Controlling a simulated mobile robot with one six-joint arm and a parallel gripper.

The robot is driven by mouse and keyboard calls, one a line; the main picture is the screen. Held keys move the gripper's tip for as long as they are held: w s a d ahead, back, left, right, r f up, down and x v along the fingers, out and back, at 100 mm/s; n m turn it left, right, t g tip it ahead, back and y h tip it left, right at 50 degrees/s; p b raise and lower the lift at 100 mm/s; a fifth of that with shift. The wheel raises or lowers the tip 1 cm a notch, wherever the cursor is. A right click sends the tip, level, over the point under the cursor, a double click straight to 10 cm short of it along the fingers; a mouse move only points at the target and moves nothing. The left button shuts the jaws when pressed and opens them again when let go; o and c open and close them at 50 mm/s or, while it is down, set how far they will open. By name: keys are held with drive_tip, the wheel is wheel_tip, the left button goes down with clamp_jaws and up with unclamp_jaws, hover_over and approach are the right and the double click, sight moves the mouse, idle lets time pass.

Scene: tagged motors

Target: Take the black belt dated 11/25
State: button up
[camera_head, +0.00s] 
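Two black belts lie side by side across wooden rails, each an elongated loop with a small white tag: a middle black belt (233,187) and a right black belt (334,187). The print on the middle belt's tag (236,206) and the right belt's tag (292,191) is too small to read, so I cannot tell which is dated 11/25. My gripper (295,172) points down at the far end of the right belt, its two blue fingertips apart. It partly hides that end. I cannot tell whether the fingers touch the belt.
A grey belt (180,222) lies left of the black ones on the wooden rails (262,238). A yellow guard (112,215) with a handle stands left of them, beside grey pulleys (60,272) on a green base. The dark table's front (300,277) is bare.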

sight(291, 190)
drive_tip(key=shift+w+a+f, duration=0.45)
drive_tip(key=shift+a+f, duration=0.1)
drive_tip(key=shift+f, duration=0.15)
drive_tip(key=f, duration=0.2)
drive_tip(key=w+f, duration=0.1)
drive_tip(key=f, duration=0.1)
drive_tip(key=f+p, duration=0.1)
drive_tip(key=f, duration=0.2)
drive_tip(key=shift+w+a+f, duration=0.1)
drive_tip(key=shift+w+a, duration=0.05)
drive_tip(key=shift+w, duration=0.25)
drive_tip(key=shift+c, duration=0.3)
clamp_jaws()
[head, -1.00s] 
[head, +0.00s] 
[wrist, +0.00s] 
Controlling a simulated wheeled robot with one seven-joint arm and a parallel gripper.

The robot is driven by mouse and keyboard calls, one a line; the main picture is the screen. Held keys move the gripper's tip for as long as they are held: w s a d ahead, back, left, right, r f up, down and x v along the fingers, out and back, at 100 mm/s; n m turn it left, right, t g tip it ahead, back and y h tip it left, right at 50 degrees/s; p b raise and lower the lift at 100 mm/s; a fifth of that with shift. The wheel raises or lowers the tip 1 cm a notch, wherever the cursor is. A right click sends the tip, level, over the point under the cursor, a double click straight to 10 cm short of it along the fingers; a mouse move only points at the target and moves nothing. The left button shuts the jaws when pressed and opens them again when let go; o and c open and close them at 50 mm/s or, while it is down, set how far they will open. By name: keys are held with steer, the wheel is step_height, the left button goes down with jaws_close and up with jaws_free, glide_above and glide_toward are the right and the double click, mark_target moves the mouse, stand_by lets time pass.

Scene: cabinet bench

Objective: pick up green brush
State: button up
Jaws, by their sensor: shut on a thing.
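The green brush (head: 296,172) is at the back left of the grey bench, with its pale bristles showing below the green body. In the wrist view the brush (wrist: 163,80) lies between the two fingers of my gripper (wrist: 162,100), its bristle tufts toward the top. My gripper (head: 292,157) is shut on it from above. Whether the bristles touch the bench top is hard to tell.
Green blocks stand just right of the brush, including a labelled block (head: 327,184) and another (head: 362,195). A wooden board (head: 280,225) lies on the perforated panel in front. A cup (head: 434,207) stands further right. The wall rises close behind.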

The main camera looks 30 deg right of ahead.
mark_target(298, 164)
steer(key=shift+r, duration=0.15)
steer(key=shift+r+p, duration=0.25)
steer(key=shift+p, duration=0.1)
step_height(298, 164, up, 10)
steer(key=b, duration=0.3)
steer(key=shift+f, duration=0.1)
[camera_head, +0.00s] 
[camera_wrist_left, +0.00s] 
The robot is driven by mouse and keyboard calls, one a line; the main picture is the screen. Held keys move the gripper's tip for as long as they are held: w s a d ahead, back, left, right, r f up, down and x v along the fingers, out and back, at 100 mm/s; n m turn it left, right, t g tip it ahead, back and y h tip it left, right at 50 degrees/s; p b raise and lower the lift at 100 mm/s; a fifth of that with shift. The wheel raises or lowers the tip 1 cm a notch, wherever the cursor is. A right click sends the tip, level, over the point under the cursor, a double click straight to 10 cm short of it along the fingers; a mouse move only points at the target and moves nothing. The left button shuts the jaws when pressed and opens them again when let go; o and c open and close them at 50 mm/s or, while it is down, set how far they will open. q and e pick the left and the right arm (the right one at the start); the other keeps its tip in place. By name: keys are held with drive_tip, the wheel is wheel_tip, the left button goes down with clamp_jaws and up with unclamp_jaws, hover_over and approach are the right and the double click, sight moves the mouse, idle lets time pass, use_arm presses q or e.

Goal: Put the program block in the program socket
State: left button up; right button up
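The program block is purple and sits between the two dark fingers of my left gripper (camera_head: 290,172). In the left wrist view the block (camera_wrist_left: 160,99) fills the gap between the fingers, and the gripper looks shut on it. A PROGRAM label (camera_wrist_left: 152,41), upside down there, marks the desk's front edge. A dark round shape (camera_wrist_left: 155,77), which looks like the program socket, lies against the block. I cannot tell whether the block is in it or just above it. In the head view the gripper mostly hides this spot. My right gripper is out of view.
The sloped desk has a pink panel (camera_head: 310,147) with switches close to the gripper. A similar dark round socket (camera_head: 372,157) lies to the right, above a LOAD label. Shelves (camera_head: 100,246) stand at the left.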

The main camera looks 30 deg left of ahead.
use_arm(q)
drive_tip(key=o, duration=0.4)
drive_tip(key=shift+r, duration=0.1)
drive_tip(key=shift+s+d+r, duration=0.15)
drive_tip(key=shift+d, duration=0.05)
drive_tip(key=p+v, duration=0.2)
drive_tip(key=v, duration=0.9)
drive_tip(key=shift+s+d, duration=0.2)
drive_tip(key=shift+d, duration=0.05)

━━━━━━

Write out the records shown above, exactly as they appear.

Controlling a simulated mobile robot with one six-joint arm and a parallel gripper.

The robot is driven by mouse and keyboard calls, one a line; the main picture is the screen. Held keys move the gripper's tip for as long as they are held: w s a d ahead, back, left, right, r f up, down and x v along the fingers, out and back, at 100 mm/s; n m turn it left, right, t g tip it ahead, back and y h tip it left, right at 50 degrees/s; p b raise and lower the lift at 100 mm/s; a fifth of that with shift. The wheel raises or lowers the tip 1 cm a notch, wherever the cursor is. A right click sends the tip, level, over the point under the cursor, a double click straight to 10 cm short of it along the fingers; a mouse move only points at the target and moves nothing. The left button shuts the jaws when pressed and opens them again when let go; o and c open and close them at 50 mm/s or, while it is down, set how far they will open. By name: keys are held with drive_tip, the wheel is wheel_tip, the left button goes down with clamp_jaws and up with unclamp_jaws, hover_over and approach are the right and the double click, sight moves the mouse, idle lets time pass.

Scene: tagged motors

Target: Take the black belt dated 11/25
State: button up
[camera_head, +0.00s] 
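Two black belts lie side by side across wooden rails, each an elongated loop with a small white tag: a middle black belt (233,187) and a right black belt (334,187). The print on the middle belt's tag (236,206) and the right belt's tag (292,191) is too small to read, so I cannot tell which is dated 11/25. My gripper (295,172) points down at the far end of the right belt, its two blue fingertips apart. It partly hides that end. I cannot tell whether the fingers touch the belt.
A grey belt (180,222) lies left of the black ones on the wooden rails (262,238). A yellow guard (112,215) with a handle stands left of them, beside grey pulleys (60,272) on a green base. The dark table's front (300,277) is bare.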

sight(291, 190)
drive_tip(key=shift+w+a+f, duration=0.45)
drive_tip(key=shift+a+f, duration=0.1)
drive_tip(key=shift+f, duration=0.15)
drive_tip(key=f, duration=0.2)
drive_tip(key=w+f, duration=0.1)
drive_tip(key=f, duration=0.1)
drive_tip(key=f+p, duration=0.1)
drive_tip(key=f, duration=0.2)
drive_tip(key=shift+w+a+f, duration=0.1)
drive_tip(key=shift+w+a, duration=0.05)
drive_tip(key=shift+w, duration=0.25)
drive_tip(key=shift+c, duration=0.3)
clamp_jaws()
[head, -1.00s] 
[head, +0.00s] 
[wrist, +0.00s] 
Controlling a simulated wheeled robot with one seven-joint arm and a parallel gripper.

The robot is driven by mouse and keyboard calls, one a line; the main picture is the screen. Held keys move the gripper's tip for as long as they are held: w s a d ahead, back, left, right, r f up, down and x v along the fingers, out and back, at 100 mm/s; n m turn it left, right, t g tip it ahead, back and y h tip it left, right at 50 degrees/s; p b raise and lower the lift at 100 mm/s; a fifth of that with shift. The wheel raises or lowers the tip 1 cm a notch, wherever the cursor is. A right click sends the tip, level, over the point under the cursor, a double click straight to 10 cm short of it along the fingers; a mouse move only points at the target and moves nothing. The left button shuts the jaws when pressed and opens them again when let go; o and c open and close them at 50 mm/s or, while it is down, set how far they will open. By name: keys are held with steer, the wheel is step_height, the left button goes down with jaws_close and up with jaws_free, glide_above and glide_toward are the right and the double click, mark_target moves the mouse, stand_by lets time pass.

Scene: cabinet bench

Objective: pick up green brush
State: button up
Jaws, by their sensor: shut on a thing.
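The green brush (head: 296,172) is at the back left of the grey bench, with its pale bristles showing below the green body. In the wrist view the brush (wrist: 163,80) lies between the two fingers of my gripper (wrist: 162,100), its bristle tufts toward the top. My gripper (head: 292,157) is shut on it from above. Whether the bristles touch the bench top is hard to tell.
Green blocks stand just right of the brush, including a labelled block (head: 327,184) and another (head: 362,195). A wooden board (head: 280,225) lies on the perforated panel in front. A cup (head: 434,207) stands further right. The wall rises close behind.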

The main camera looks 30 deg right of ahead.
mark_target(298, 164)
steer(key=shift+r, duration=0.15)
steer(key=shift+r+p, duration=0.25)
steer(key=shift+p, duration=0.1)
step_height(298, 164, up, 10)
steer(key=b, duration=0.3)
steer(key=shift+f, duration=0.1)
[camera_head, +0.00s] 
[camera_wrist_left, +0.00s] 
The robot is driven by mouse and keyboard calls, one a line; the main picture is the screen. Held keys move the gripper's tip for as long as they are held: w s a d ahead, back, left, right, r f up, down and x v along the fingers, out and back, at 100 mm/s; n m turn it left, right, t g tip it ahead, back and y h tip it left, right at 50 degrees/s; p b raise and lower the lift at 100 mm/s; a fifth of that with shift. The wheel raises or lowers the tip 1 cm a notch, wherever the cursor is. A right click sends the tip, level, over the point under the cursor, a double click straight to 10 cm short of it along the fingers; a mouse move only points at the target and moves nothing. The left button shuts the jaws when pressed and opens them again when let go; o and c open and close them at 50 mm/s or, while it is down, set how far they will open. q and e pick the left and the right arm (the right one at the start); the other keeps its tip in place. By name: keys are held with drive_tip, the wheel is wheel_tip, the left button goes down with clamp_jaws and up with unclamp_jaws, hover_over and approach are the right and the double click, sight moves the mouse, idle lets time pass, use_arm presses q or e.

Goal: Put the program block in the program socket
State: left button up; right button up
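The program block is purple and sits between the two dark fingers of my left gripper (camera_head: 290,172). In the left wrist view the block (camera_wrist_left: 160,99) fills the gap between the fingers, and the gripper looks shut on it. A PROGRAM label (camera_wrist_left: 152,41), upside down there, marks the desk's front edge. A dark round shape (camera_wrist_left: 155,77), which looks like the program socket, lies against the block. I cannot tell whether the block is in it or just above it. In the head view the gripper mostly hides this spot. My right gripper is out of view.
The sloped desk has a pink panel (camera_head: 310,147) with switches close to the gripper. A similar dark round socket (camera_head: 372,157) lies to the right, above a LOAD label. Shelves (camera_head: 100,246) stand at the left.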

The main camera looks 30 deg left of ahead.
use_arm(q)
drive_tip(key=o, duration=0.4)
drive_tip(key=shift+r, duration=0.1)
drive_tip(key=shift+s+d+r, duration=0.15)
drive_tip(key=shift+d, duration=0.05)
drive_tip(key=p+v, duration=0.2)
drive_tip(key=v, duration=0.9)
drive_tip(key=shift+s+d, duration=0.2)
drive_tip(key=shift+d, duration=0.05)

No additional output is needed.